How have you dealt with member changes – how have they affected the band and how you operate as a collective?
We’ve been real fortunate with this as well. Back in the early years, we were really struggling to find members that would fit the band and share its concept and visions, but eventually in 1999 we found a line-up that stayed intact without any members leaving or coming during ten years time. I guess this line-up is what people think about when you mention “Katatonia,” but Mathias “Kryptan” Norrman (bass) and Fredrik “North” Norrman (guitar) made a decision to leave the band in early 2010 and since then we’ve had Per “Sodomizer” Eriksson replacing Fredrik and Niklas “Nille” Sandin replacing Mathias, and it’s been working really well as they’ve been injecting a lot of energy into the live shows. Musically, the member changes have had little to zero effect, since Jonas and me have always been the people writing the songs.

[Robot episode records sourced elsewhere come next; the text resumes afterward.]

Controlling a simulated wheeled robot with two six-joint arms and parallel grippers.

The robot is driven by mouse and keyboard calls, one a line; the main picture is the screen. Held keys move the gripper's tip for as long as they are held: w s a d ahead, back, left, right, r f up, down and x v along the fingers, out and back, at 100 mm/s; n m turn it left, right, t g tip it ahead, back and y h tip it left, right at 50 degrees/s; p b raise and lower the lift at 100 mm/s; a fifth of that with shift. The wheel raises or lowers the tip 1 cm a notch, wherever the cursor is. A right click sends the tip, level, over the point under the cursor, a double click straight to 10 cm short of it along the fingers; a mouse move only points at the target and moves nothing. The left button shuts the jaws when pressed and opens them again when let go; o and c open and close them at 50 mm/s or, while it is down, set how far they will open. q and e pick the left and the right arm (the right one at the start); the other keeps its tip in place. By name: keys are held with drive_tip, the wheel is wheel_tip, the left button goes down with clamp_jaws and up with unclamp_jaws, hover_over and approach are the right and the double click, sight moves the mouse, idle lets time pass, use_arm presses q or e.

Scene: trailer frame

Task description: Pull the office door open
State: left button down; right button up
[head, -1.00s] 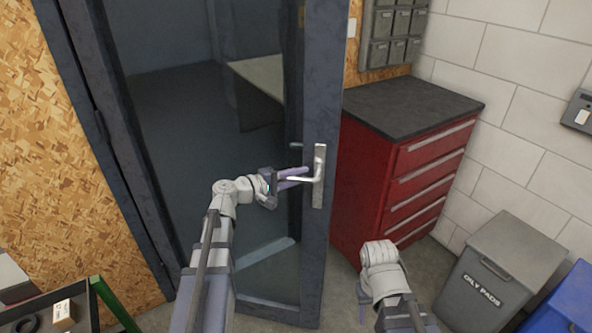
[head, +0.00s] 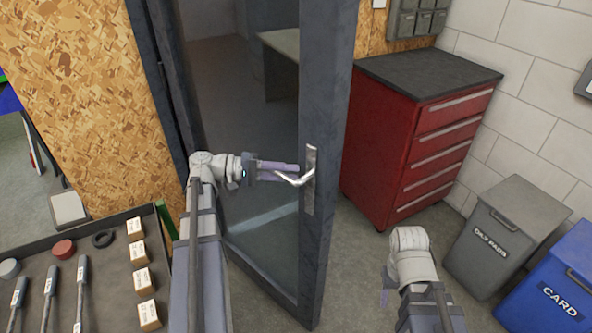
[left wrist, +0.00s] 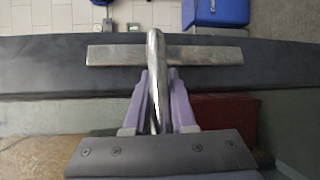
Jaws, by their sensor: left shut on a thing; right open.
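The office door (head: 328,130) has a dark grey frame and a large glass pane. It stands ajar, its free edge swung out into the room. Its silver lever handle (head: 294,180) sits on an upright plate near that edge. My left gripper (head: 288,171) is shut on the lever from the left. In the left wrist view the lever (left wrist: 156,60) runs between the two purple fingers (left wrist: 158,105), in front of the long plate (left wrist: 205,55). My right gripper (head: 386,297) is low, right of the door and away from it, mostly hidden by my wrist.
A red drawer cabinet (head: 425,135) stands behind the door's free edge. A grey bin (head: 505,240) and a blue bin (head: 555,285) stand at the right. A tray cart (head: 105,260) with small boxes and tools is at the lower left. Floor shows between the door and the bins.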

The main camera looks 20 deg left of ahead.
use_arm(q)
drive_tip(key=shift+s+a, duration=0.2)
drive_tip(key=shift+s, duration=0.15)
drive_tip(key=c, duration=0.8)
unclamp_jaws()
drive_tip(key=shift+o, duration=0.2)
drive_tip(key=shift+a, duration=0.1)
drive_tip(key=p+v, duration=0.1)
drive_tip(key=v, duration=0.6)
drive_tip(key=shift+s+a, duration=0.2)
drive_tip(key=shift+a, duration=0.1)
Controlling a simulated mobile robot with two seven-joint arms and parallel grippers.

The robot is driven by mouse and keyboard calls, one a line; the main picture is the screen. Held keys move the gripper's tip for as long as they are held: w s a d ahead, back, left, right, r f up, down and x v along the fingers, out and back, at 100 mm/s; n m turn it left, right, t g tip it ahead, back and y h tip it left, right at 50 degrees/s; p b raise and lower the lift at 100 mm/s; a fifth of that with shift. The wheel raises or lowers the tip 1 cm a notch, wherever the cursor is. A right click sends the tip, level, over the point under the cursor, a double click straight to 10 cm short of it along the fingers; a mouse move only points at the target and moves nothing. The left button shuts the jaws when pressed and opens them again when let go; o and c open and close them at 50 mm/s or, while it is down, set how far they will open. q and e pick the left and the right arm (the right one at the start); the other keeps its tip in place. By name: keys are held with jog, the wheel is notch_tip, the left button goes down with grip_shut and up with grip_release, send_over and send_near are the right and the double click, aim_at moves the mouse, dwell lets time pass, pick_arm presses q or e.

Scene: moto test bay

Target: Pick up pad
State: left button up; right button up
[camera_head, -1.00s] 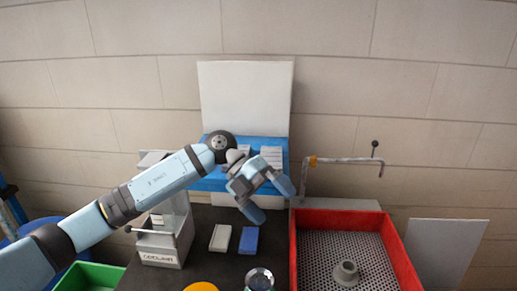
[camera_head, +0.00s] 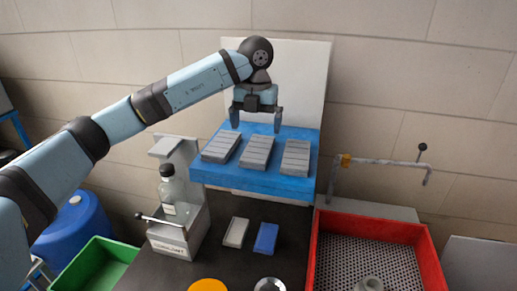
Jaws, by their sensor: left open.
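Three grey ribbed pads lie side by side on a raised blue tray (camera_head: 305,189): a left pad (camera_head: 221,147), a middle pad (camera_head: 257,152) and a right pad (camera_head: 295,158). My left gripper (camera_head: 256,122) is open and empty, fingers pointing down. It appears above the back of the tray, around the left and middle pads in the picture, with no visible contact. A small white block (camera_head: 236,232) and a small blue block (camera_head: 266,238) lie on the dark bench below. My right gripper is out of view.
A clear bottle (camera_head: 172,188) stands in a grey holder at left. A red bin (camera_head: 312,250) with a perforated floor and a bent metal pipe (camera_head: 390,162) are at right. A green bin (camera_head: 100,262) is at lower left. A white panel (camera_head: 300,80) stands behind the tray.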

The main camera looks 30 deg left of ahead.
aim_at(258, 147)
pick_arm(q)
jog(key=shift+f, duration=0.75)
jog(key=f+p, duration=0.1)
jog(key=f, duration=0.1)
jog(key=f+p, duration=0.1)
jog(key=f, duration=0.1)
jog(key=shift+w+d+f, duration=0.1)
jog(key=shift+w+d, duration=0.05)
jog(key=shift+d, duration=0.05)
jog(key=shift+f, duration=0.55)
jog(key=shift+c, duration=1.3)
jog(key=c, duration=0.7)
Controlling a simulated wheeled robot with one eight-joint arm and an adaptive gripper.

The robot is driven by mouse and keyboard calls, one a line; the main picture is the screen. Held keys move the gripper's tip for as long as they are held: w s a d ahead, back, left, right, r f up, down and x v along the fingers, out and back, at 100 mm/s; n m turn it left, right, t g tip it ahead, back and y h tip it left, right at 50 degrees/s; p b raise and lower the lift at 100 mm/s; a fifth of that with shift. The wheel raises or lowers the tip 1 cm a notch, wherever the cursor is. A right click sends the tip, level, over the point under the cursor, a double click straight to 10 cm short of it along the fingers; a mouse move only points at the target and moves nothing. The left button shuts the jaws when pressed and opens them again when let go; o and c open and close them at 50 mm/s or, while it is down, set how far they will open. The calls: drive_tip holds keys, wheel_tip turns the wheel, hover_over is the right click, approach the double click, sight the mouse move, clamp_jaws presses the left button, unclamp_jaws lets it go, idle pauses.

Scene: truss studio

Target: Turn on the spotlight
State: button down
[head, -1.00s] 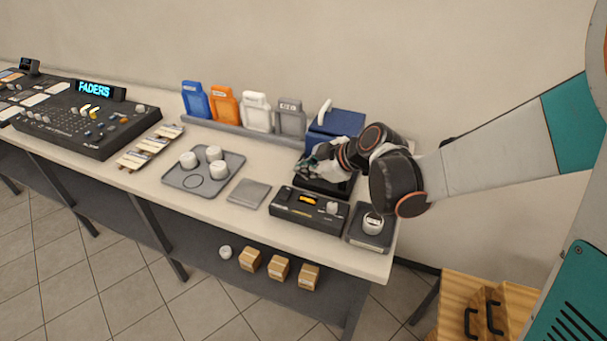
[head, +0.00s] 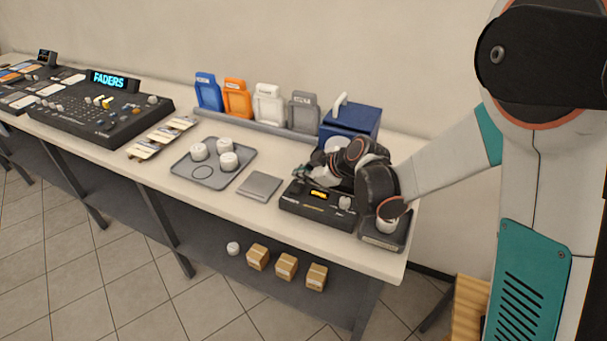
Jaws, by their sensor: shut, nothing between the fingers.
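A black control box (head: 318,212) with a lit orange display (head: 319,195) and a pale knob (head: 345,202) stands near the table's front edge, right of centre. My gripper (head: 301,177) is shut and empty, low at the back left of this box. My wrist hides part of what lies behind the box. Whether the fingertips touch the box cannot be told. No lamp that I can clearly name as the spotlight is in view.
A blue case (head: 352,122) stands behind my wrist. A dark pad (head: 377,240) bears a white round piece at right. A grey plate (head: 261,185), a tray (head: 200,182) with white pucks and a mixing desk (head: 100,125) lie left. Coloured holders line the back.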

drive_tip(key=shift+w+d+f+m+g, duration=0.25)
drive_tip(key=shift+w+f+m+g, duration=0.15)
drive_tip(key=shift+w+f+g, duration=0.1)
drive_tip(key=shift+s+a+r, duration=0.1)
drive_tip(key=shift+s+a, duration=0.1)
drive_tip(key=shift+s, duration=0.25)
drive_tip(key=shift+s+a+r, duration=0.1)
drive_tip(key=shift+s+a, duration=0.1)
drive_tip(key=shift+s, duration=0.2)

An Opeth-Katatonia live pairing seems very appropriate – what’s your perspective on the two bands’ relationship or your connections with Opeth?
Yeah, it seems that a lot of people seem to connect us together. It could be that we are both Swedish, from the same city, share some fan base, have similarities in music or that we’re just good old friends and have been doing side projects together and working together. We love each other and have always supported each other.
How are you feeling about this tour line-up? What are you looking forward to the most?
Having a smooth ride and enjoying myself! It’s a very social and family-friendly tour since we know most of their crew as well from before.
How do North American audiences compare to the audiences you’ve encountered elsewhere in the world?
What’s up next for Katatonia after this tour comes to a close?
We’re going back home to do some more of the anniversary shows for Scandinavia and that will wrap up the year. Early 2012 will be the time to sit down and write and record our next album.
Hellbound will be catching Katatonia headlining in Rochester NY this Saturday, September 24.